Funding is unfortunate but its why you don't use permissive licenses. I do hope they figure that out and everyone pulls their weight.

[–] poVoq 2 points 2 years ago* (last edited 2 years ago) (1 children)

I think the problem isn't permissive licenses in this case. It's not like AWS is running Matrix servers themselves or so.

The government deployments to far have been highly specified (and non-federating) systems requiring a lot of customizations, little of which is suitable for upstreaming and for which these "non-contributing" companies were specifically recruited for in a competitive bidding procedure (that EMS either lost or chose not to compete in). They usually also require on-prem deployments making the EMS cloud service unsuitable.

I think what we see here is a mix of market miss-match, i.e. EMS wants to be a public service, but their actually potentially paying customers want closed walled gardens for highly specific use-cases and a VC funded over-growth of EMS as a company and thus unrealistic ROI expectations and staff expenditures.

I think what will happen is that their VC funders will force them to spin-off a government service company to compete in such bids and slowly by slowly the focus will become primarily this as a service to the general public is not sufficiently profitable and it is also hard to compete with Slack and Discord there.

And in the end all the open-source enthusiasts will be left standing in the rain as the open Matrix federation is so over-engineered and has been developed with a "make it work somehow, fix it later" mindset, that without significant developer resources it will break under its own weight sooner or later.

[–] weeezes@sopuli.xyz 2 points 2 years ago

Good points.
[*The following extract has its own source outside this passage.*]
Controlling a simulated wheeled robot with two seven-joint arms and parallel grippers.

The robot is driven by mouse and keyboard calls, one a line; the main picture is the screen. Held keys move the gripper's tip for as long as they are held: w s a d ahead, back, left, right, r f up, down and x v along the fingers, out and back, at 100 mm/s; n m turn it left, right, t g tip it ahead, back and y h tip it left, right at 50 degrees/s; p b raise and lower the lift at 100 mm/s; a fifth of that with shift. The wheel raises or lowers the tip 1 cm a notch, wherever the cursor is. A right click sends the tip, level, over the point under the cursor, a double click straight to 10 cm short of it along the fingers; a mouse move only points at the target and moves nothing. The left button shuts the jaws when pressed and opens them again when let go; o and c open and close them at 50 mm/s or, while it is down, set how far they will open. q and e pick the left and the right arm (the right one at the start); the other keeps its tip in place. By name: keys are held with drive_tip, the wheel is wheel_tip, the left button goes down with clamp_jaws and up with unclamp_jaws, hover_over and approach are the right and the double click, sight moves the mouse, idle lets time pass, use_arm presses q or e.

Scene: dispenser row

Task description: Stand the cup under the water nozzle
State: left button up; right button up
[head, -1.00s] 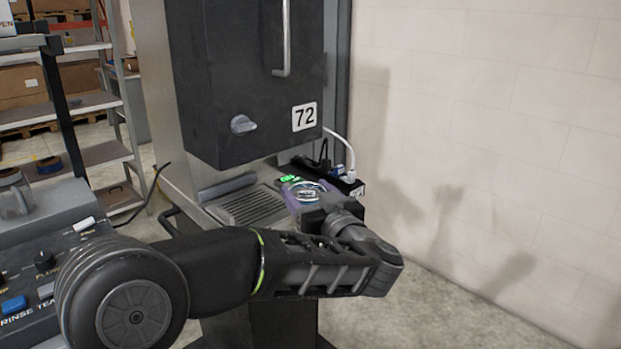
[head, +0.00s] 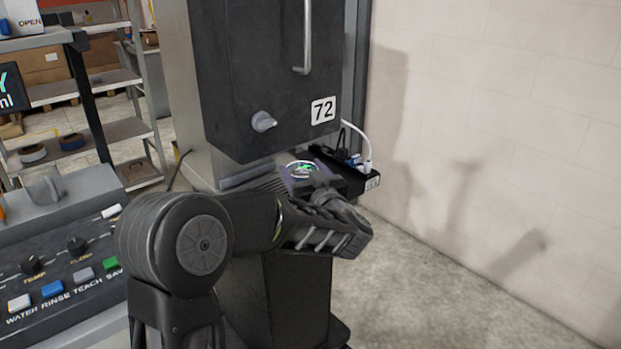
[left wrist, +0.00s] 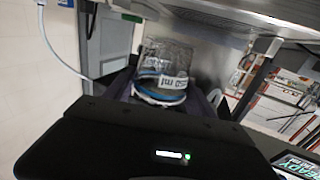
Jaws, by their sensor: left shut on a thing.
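The cup is clear, with a blue band and a "ml" label. In the left wrist view the cup (left wrist: 165,75) stands between the fingers of my left gripper (left wrist: 163,97), which is shut on it. In the head view the round top of the cup (head: 301,169) shows beside the front of the black dispenser marked 72 (head: 262,75), and my left gripper (head: 312,181) is around it. The slotted drip tray (head: 268,183) shows just left of the cup, partly hidden by my arm. The water nozzle is not clearly visible. My right gripper is not in view.
A control panel (head: 62,262) with knobs and labelled buttons stands at the left. A black power strip (head: 345,172) with plugs and a white cable lies right of the cup. A pale wall (head: 490,120) bounds the right side. Shelving (head: 100,100) stands at the back left.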

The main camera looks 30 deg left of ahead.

Also it's a bit of a stretch to say the different parties are using it for free anyway, because professionally maintaining infrastructure in a way where even a bit of resilience is expected is not cheap. The budget for running these self-hosted platforms can easily be eaten by one person's salary + infrastructure costs. It in many cases would probably be cheaper to just pay for Slack, but because of some requirements they rather pick one of the open source ones and do what they can within the allocated budgets. I doubt there's any malicious intent in these situations, or any wish to just be freeloading, but something a bit more complex.

Ofc would be nice if money was flowing the right direction.